Pour la même surface, d’autres vont devoir lâcher 6.000 €…, question d’emplacement, bien évidemment et pas “à la tête du vendeur”…, et je n’épiloguerai pas sur les stands géants qui se louent à l’équivalent d’un pont d’or…, sans oublier que cette année, ce sont près de 90.000 visiteurs (14 € le prix d’entrée) qui ont foulé les 44.000 m² de cette exposition assez unique au monde.

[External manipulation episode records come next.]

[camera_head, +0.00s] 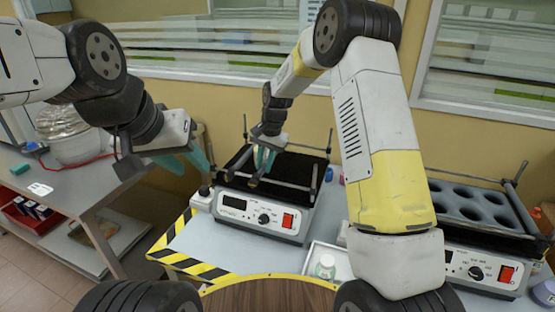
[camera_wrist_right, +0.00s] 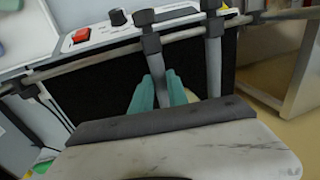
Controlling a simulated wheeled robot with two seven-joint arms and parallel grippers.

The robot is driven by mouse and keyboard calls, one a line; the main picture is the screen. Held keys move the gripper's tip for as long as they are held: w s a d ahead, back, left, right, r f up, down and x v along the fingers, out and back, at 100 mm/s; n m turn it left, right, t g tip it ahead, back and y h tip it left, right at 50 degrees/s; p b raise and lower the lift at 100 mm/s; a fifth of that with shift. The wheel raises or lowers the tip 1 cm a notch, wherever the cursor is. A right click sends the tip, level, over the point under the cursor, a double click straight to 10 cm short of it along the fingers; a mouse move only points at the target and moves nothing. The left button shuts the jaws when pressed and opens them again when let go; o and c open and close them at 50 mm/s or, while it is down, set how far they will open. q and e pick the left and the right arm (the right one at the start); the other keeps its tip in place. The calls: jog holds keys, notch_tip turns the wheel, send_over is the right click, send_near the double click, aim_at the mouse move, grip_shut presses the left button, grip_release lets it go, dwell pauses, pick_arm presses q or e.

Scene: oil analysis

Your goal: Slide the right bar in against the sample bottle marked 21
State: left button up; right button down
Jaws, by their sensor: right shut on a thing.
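The shaker (camera_head: 258,215) stands on the grey table in the middle of the head view, with a black platform and metal rails. My right gripper (camera_head: 263,165) is over this platform. In the right wrist view its teal fingers (camera_wrist_right: 166,95) are shut around a dark grey bar (camera_wrist_right: 155,65). A second bar (camera_wrist_right: 213,62) runs beside it, apart from the fingers. A pale object, perhaps the sample bottle (camera_wrist_right: 137,103), is partly hidden by a finger; no number is readable. My left gripper (camera_head: 192,163) is open and empty, left of the shaker.
A second shaker (camera_head: 480,265) with round holes stands at the right. A white tray (camera_head: 312,262) with a small bottle (camera_head: 325,266) lies in front of the first shaker. A side bench (camera_head: 75,185) is at the left. Yellow-black tape (camera_head: 190,265) marks the table edge.

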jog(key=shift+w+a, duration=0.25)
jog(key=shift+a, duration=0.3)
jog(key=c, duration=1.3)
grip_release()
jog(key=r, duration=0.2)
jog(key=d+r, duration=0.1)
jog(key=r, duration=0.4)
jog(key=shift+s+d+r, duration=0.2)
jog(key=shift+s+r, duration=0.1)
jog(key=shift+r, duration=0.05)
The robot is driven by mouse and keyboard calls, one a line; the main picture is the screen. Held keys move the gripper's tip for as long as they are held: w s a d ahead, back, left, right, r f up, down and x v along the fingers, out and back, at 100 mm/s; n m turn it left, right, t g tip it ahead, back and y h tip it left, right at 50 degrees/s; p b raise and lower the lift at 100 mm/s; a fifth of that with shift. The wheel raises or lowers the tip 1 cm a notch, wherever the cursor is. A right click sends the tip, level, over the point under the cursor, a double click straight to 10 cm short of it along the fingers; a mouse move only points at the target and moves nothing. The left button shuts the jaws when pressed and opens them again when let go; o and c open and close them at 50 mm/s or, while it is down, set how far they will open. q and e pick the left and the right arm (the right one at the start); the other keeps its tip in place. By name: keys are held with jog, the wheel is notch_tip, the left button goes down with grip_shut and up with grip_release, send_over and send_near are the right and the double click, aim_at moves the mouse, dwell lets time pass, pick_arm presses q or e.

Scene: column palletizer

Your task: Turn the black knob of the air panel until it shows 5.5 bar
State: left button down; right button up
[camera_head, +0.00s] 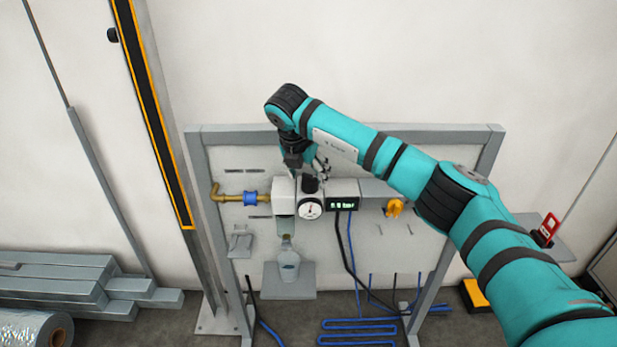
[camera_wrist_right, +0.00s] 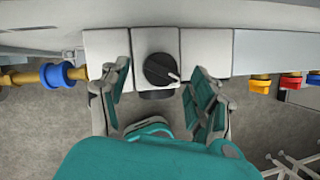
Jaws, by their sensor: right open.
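The black knob (camera_head: 310,185) sits on top of the air panel's regulator block, above a round white gauge (camera_head: 311,208). In the right wrist view the knob (camera_wrist_right: 161,69) is round with a light pointer mark toward its lower right. My right gripper (camera_head: 313,168) is at the knob from above, its fingers spread open. In the wrist view the open fingers (camera_wrist_right: 159,80) stand on either side of the knob, with visible gaps. The small green digital display (camera_head: 342,204) reads in bar; its digits are too small to read surely. My left gripper is not in view.
The grey panel frame (camera_head: 495,150) stands before a white wall. A brass pipe with a blue collar (camera_head: 250,198) is left of the units; a yellow valve (camera_head: 395,207) is right. Blue hoses (camera_head: 357,328) run underneath.

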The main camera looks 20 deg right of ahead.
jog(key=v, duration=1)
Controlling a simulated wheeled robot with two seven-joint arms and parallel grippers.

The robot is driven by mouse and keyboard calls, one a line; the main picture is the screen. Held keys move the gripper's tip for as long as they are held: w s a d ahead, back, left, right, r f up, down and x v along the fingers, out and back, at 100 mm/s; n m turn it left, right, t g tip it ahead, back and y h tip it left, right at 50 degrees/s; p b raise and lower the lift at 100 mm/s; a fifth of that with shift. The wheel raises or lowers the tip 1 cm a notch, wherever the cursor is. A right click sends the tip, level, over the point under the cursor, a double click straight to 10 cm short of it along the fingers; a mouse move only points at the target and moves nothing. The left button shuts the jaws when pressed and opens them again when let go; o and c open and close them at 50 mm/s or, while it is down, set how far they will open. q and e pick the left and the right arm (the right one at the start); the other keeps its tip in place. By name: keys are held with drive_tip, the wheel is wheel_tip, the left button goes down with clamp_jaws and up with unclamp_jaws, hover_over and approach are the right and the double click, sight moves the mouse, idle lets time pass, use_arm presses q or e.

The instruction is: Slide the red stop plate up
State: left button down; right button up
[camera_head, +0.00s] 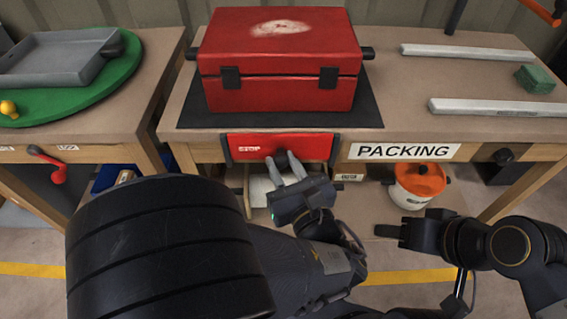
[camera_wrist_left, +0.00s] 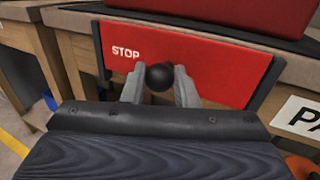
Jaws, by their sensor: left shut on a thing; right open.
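The red stop plate (camera_head: 308,144) is set upright in black side guides on the front of the middle bench, just below its top edge. It also shows in the left wrist view (camera_wrist_left: 222,65), with white STOP lettering at its left. A black round knob (camera_wrist_left: 159,77) sticks out from the plate. My left gripper (camera_head: 288,166) is shut on this knob, one grey finger on each side of it. The plate's lower middle is partly hidden by the fingers. My right gripper (camera_head: 385,231) is at the lower right, away from the plate, and empty.
A red toolbox (camera_head: 280,60) stands on a black mat (camera_head: 365,108) above the plate. A PACKING sign (camera_head: 403,152) is right of it. An orange-lidded pot (camera_head: 418,182) stands below the bench. A red handle (camera_head: 50,165) sticks out from the left bench.

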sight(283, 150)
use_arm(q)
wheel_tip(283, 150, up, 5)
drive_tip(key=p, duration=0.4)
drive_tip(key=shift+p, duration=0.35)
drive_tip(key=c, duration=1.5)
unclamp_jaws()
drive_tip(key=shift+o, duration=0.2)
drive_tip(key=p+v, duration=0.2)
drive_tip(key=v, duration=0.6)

En fait, le grand problème pour les organisateurs de Rétromobile, c’est de faire la part des choses entre le rêve et le fric (toujours sous son aspect péjoratif), une savante équation maitrisée au mieux…, car sous couvert de proposer des thèmes qui sortent véritablement de l’ordinaire, officiellement, Rétromobile doit rester avant tout une exposition à visage humain (sic !) et surtout offrir du rêve…, mais également des tas de souvenirs (pas gratuits) aux visiteurs (payants).
Jouant parfaitement mon rôle de visiteur lambda “comme tout le monde”, j’ai ainsi pris beaucoup de plaisir à déambuler en compagnie d’un éléphant plus vrai que nature (sic !) parmi une douzaine de voitures ayant appartenu à des Maharadjas hindous, des princes de l’Inde durant les années folles, de 1920 à 1930, qui ont vraiment commis toutes les extravagances imaginables…, comme en “customisant” deux voitures ayant toutes deux la forme d’un cygne, dont l’un crachait de la vapeur afin d’éloigner les passants de Calcutta…, deux modèles qui proviennent de la collection Louwman, du nom de l’importateur hollandais de Toyota (un bon point de chute si vous passez par La Haye), ce collectionneur éclairé étant un fin connaisseur de l’histoire de l’automobile.
Mais pour en revenir à ces voitures extraordinaires appartenant à des propriétaires privés, elles ont pour nom Rolls Royce Phantom I et II, Mercedes SS 630 et autres Delage D8 et Isotta Fraschini…, les Rolls à carrosseries “polies” servaient à chasser le tigre, mais on raconte que lors d’une battue, un riche Maharadja a eu une vision…, pas question dès lors de tuer l’un ou l’autre tigre mais au contraire il lui fallait les protéger…, c’est ce qu’il a fait durant le restant de sa vie (on ne peut qu’applaudir).
Quel bonheur également de redécouvrir Alpine, cette marque franco-française qui dans deux ans pourrait renaître en collaboration avec Caterham…, hommage est ici rendu à son fondateur Jean Rédélé, avec une brochette de voitures de rallyes et de circuit qui fait revivre une période faste, de 1963 à 1979.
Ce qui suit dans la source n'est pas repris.